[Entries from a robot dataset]
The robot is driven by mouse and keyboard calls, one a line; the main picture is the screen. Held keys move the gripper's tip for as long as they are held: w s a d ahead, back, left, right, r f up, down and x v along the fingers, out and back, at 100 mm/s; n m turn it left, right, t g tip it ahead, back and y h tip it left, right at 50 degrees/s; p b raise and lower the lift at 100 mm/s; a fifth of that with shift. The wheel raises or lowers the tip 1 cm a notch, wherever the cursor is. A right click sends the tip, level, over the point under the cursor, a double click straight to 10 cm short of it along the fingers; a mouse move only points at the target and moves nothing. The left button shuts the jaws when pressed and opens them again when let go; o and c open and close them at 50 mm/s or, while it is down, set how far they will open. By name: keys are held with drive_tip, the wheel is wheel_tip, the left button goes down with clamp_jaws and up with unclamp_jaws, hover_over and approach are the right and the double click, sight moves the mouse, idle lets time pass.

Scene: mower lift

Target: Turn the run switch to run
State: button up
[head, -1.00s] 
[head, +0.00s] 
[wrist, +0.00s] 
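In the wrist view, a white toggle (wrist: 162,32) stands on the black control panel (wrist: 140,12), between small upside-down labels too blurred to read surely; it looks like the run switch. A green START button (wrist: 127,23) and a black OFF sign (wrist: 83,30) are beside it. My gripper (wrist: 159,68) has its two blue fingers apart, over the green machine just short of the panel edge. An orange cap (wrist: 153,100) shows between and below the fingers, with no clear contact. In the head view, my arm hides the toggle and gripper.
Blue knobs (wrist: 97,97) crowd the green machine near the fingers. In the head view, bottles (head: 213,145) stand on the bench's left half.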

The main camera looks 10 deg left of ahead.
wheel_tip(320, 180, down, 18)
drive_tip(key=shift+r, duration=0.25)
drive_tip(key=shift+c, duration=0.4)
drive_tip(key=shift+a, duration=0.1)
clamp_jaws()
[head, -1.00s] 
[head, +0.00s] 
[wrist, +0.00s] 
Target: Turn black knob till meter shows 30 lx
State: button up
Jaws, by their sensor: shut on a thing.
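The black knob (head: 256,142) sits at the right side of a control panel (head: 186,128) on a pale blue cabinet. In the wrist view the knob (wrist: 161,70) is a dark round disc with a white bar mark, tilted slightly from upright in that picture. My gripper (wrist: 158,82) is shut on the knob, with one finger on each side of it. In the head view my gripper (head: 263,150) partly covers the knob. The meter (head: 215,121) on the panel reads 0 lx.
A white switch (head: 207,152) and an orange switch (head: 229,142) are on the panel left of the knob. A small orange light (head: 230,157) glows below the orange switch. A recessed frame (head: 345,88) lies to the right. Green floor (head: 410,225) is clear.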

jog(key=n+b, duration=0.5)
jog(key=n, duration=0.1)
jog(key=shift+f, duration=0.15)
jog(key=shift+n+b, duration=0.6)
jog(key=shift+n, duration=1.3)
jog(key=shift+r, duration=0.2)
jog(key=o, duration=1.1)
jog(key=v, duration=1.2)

## To be done:
Please reproduce every line of the material word for word.

## Final result:
The robot is driven by mouse and keyboard calls, one a line; the main picture is the screen. Held keys move the gripper's tip for as long as they are held: w s a d ahead, back, left, right, r f up, down and x v along the fingers, out and back, at 100 mm/s; n m turn it left, right, t g tip it ahead, back and y h tip it left, right at 50 degrees/s; p b raise and lower the lift at 100 mm/s; a fifth of that with shift. The wheel raises or lowers the tip 1 cm a notch, wherever the cursor is. A right click sends the tip, level, over the point under the cursor, a double click straight to 10 cm short of it along the fingers; a mouse move only points at the target and moves nothing. The left button shuts the jaws when pressed and opens them again when let go; o and c open and close them at 50 mm/s or, while it is down, set how far they will open. By name: keys are held with drive_tip, the wheel is wheel_tip, the left button goes down with clamp_jaws and up with unclamp_jaws, hover_over and approach are the right and the double click, sight moves the mouse, idle lets time pass.

Scene: mower lift

Target: Turn the run switch to run
State: button up
[head, -1.00s] 
[head, +0.00s] 
[wrist, +0.00s] 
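In the wrist view, a white toggle (wrist: 162,32) stands on the black control panel (wrist: 140,12), between small upside-down labels too blurred to read surely; it looks like the run switch. A green START button (wrist: 127,23) and a black OFF sign (wrist: 83,30) are beside it. My gripper (wrist: 159,68) has its two blue fingers apart, over the green machine just short of the panel edge. An orange cap (wrist: 153,100) shows between and below the fingers, with no clear contact. In the head view, my arm hides the toggle and gripper.
Blue knobs (wrist: 97,97) crowd the green machine near the fingers. In the head view, bottles (head: 213,145) stand on the bench's left half.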

The main camera looks 10 deg left of ahead.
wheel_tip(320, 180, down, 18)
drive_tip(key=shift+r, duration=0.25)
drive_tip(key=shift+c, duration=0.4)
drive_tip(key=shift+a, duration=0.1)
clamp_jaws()
[head, -1.00s] 
[head, +0.00s] 
[wrist, +0.00s] 
Target: Turn black knob till meter shows 30 lx
State: button up
Jaws, by their sensor: shut on a thing.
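The black knob (head: 256,142) sits at the right side of a control panel (head: 186,128) on a pale blue cabinet. In the wrist view the knob (wrist: 161,70) is a dark round disc with a white bar mark, tilted slightly from upright in that picture. My gripper (wrist: 158,82) is shut on the knob, with one finger on each side of it. In the head view my gripper (head: 263,150) partly covers the knob. The meter (head: 215,121) on the panel reads 0 lx.
A white switch (head: 207,152) and an orange switch (head: 229,142) are on the panel left of the knob. A small orange light (head: 230,157) glows below the orange switch. A recessed frame (head: 345,88) lies to the right. Green floor (head: 410,225) is clear.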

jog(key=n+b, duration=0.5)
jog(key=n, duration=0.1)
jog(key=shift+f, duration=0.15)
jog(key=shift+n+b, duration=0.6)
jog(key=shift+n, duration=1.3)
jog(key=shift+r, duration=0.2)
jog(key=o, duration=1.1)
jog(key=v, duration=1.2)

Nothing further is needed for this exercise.